## Short problem:
Which lines hold the string "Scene"? Copy every one of them.

#####

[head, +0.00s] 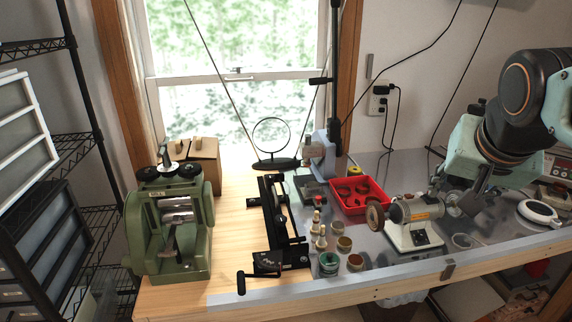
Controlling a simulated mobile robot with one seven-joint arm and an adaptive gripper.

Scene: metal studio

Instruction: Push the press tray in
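No part is plainly recognisable as the press tray. A green press-like machine (168,232) with a silver roller and a lever stands at the left end of the wooden bench; any tray on it cannot be made out. My gripper (457,197) hangs above the metal-topped right part of the bench, pointing down, right of the small grinder. Its fingers look spread apart, with nothing visible held between them. It is far to the right of the green machine.
A black cranked tool (280,225) lies mid-bench. A red tray (362,196) of parts, small jars (329,262) and a bench grinder (412,222) stand between it and my gripper. A round white device (540,213) is at right. Bare wood (232,240) lies beside the green machine.

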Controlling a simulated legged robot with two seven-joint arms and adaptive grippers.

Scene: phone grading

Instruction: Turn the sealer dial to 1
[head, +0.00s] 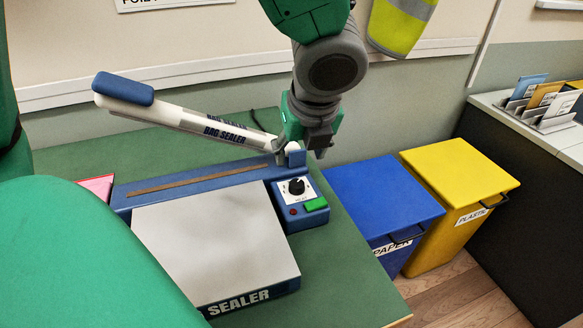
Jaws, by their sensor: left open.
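The bag sealer (218,245) stands on a green table, with its white top plate marked SEALER toward me. Its blue-handled lever arm (185,118) is raised, tilted up to the left. The dial (296,186) is a black knob on the small blue control box at the sealer's right end. The setting is too small to read. My left gripper (319,152) is above the dial and slightly right of it, near the lever's hinge, pointing down. It is open and apart from the dial; its fingers are partly hidden. My right gripper is not in view.
A green button (316,204) and a red light (293,211) sit in front of the dial. A blue PAPER bin (380,195) and a yellow PLASTIC bin (458,180) stand right of the table (345,290). A pink item (98,186) lies left of the sealer.

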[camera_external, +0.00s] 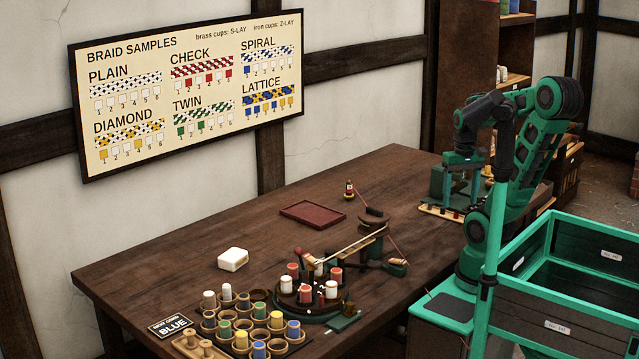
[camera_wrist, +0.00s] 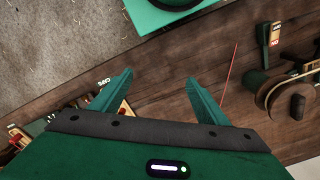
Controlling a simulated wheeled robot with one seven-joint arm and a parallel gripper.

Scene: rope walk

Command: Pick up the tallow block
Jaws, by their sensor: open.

#####

## Answer to the task:
Scene: metal studio
Scene: phone grading
Scene: rope walk

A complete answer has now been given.